Poorly worded law would make it illegal to change your baby’s diaper in Arizona
Word choice is everything, even more so when it comes to legal writing that could potentially put people in jail. The importance of specific language is exemplified in a recent Supreme Court of the State of Arizona ruling that classifies any act that involves “intentionally or knowingly” touching the private parts of a child under 15 as child molestation, which would potentially criminalize changing diapers. Given the rampancy of abuse against children, particularly sexual abuse, at first glance this ruling sounds wise and overdue. However, due to overgeneralized wording, the ruling could apply to common and non-abusive situations, such as changing a baby’s diaper, dressing a child, or taking a child for a check-up at the doctor’s office.
Ironically, the ruling was made in reaction to misplaced semantics coming from a man convicted of child molestation. During his trial, the man appealed to the court under claims that solitary evidence that he was “touching” a child didn’t indicate criminal sexual intent. In response, the court ruled that the updated definition of potentially prosecuted child molestation would, “therefore require no mental state beyond a person’s intentionally or knowingly touching a child’s ‘private parts,'” because legally proving sexual intent is very difficult to do even with proof of inappropriate contact.
The intent of the wording change within the ruling is good: this was a ruling made in the explicit effort to enable easier justice for children who have been abused. However, due to the literal application of the word as law, there is a reasonable fear that touching the private parts of children under 15 technically applies to diaper changing and other common parenting activities. So, a parent could potentially be prosecuted and forced to defend themselves in court against accusations of sexual intent. This inspires the natural question: why didn’t the ruling include a carefully written clause for doctor appointments and diaper changes?

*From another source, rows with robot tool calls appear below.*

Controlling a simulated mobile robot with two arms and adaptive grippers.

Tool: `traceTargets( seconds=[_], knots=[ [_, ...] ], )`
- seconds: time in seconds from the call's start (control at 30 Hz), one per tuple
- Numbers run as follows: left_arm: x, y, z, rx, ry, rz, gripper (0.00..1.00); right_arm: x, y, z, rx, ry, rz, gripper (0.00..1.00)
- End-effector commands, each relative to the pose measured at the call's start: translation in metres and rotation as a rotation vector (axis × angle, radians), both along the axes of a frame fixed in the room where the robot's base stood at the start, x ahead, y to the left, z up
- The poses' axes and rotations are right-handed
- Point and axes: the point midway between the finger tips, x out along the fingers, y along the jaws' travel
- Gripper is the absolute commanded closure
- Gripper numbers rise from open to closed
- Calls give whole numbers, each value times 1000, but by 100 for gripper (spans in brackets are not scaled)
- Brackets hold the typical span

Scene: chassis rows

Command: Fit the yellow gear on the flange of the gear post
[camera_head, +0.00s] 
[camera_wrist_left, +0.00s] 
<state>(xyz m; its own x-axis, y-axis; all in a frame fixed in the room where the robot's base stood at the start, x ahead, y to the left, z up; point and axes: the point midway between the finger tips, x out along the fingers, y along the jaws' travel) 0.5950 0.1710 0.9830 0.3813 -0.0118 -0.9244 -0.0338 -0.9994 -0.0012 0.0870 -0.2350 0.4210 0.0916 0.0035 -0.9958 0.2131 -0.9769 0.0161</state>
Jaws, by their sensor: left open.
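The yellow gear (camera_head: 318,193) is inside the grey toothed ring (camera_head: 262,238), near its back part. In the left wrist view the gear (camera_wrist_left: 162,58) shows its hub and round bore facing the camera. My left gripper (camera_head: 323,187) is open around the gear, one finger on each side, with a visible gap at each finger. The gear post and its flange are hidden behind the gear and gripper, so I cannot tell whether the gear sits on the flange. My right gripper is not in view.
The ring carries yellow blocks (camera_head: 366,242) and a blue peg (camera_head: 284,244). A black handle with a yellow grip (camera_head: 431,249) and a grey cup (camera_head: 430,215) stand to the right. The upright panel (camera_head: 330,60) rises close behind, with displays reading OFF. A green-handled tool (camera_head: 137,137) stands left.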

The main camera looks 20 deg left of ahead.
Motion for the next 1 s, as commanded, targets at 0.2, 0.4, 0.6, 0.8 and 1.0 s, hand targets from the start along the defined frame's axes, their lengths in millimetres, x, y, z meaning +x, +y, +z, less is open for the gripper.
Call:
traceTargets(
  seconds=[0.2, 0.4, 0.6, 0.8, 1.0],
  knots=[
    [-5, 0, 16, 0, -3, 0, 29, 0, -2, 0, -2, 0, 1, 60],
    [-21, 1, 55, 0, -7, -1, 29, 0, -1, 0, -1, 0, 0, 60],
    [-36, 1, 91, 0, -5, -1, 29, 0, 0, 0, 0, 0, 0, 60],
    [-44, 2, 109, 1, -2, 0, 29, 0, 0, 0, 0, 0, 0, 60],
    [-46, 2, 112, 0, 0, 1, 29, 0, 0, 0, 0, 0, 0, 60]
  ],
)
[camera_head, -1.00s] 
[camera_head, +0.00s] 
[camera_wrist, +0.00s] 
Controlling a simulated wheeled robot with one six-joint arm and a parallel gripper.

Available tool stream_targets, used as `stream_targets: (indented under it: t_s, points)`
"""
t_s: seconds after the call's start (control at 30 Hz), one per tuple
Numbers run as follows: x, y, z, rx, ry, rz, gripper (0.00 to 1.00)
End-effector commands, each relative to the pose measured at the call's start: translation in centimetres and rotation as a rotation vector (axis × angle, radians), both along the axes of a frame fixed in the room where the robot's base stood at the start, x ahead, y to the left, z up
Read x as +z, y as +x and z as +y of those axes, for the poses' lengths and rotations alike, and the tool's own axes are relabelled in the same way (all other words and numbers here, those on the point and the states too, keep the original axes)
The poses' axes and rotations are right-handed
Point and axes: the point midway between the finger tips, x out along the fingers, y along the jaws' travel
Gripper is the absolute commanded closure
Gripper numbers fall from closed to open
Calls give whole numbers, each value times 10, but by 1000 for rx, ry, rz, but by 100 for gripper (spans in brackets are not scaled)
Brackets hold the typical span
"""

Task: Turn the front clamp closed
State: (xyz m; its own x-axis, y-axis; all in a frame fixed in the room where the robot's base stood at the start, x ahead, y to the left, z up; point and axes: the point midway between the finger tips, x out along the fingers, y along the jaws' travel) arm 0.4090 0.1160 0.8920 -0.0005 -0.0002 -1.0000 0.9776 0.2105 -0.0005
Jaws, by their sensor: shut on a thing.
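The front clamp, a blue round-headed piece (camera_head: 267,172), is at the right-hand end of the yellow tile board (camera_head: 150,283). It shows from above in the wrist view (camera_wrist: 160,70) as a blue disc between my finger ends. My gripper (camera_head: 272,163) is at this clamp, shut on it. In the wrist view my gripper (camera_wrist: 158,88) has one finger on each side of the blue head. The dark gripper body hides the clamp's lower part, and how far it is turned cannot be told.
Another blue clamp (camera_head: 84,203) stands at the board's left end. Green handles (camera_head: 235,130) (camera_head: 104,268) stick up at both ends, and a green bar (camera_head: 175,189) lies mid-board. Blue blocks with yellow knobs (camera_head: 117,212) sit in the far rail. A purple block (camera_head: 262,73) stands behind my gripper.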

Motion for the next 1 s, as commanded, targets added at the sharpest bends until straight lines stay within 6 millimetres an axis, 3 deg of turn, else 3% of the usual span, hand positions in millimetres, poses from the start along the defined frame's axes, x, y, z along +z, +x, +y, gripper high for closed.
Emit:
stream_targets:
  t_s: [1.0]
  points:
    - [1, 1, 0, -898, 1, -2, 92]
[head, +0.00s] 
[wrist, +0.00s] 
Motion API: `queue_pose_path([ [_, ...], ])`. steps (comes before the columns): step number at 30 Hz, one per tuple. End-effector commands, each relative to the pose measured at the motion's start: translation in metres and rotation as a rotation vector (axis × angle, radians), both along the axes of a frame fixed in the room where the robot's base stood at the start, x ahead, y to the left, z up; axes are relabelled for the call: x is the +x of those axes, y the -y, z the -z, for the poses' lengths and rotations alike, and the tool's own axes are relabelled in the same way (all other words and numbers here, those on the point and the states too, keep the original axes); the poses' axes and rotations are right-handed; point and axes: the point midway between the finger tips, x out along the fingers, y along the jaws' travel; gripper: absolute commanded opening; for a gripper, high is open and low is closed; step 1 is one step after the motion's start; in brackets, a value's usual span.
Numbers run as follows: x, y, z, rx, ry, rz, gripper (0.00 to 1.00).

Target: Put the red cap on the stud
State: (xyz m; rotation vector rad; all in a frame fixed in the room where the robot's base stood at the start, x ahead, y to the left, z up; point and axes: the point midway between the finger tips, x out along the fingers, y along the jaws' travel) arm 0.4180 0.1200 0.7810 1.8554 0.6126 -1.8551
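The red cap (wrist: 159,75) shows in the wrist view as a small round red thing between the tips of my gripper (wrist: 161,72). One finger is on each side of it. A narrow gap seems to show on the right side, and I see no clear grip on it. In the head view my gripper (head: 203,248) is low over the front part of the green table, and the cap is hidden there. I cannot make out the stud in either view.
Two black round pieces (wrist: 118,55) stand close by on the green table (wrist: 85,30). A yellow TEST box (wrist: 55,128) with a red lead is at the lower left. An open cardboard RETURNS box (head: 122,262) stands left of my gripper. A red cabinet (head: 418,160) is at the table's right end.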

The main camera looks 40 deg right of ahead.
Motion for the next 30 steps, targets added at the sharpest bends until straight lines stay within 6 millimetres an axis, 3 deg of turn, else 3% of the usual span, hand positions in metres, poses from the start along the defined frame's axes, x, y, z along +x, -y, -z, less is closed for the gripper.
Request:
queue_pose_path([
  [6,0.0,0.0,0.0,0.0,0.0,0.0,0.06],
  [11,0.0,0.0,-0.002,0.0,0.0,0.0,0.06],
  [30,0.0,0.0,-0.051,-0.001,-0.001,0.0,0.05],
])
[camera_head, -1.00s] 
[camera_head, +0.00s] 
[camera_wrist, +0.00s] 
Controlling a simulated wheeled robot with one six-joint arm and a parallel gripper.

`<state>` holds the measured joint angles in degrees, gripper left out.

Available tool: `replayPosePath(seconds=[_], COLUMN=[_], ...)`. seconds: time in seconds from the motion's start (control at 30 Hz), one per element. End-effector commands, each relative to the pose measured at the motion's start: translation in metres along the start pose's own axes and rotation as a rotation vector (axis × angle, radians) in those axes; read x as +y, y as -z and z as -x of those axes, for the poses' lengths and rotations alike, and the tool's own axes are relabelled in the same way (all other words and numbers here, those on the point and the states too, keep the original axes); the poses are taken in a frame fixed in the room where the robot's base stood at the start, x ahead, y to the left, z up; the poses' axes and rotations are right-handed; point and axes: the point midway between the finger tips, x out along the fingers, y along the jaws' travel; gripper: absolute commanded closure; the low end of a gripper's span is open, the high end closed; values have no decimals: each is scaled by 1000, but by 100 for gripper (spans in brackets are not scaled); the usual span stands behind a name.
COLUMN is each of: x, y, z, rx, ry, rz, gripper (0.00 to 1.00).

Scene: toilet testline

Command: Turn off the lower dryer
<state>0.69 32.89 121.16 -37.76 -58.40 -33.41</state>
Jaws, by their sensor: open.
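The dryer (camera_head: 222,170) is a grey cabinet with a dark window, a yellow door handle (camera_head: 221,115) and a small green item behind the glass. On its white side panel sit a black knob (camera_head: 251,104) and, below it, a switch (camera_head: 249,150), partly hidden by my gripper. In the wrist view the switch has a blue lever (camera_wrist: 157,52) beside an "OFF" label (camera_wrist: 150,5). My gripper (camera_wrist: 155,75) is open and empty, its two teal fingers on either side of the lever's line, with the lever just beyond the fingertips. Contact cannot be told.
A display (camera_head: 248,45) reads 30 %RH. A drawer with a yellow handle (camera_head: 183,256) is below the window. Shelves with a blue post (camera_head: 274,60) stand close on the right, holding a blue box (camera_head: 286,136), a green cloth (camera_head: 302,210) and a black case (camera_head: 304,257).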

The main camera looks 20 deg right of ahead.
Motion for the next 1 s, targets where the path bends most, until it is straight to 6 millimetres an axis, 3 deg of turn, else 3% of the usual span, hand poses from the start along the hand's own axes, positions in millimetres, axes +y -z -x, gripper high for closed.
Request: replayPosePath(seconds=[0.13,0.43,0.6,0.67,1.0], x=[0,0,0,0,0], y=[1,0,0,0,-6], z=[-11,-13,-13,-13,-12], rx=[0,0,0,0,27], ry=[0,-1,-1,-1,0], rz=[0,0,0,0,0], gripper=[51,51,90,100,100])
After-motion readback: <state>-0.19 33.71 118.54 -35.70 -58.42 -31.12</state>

In reality, during the ruling itself, the court took care to note that “prosecutors are unlikely to charge parents, physicians, and the like when the evidence demonstrates the presence of an affirmative defense,” as reported by Cosmopolitan. Unfortunately, “unlikely” still doesn’t preclude the possibility of parents facing criminal charges, which is a hugely important delineation. If the ruling were written with more detail this would not be a concern.
However, despite the fear that parents will be prosecuted for changing diapers, the fact that the court is flipping the onus of proof of intention back onto the accused in cases of alleged sexual abuse is a hugely positive step for the protection of children.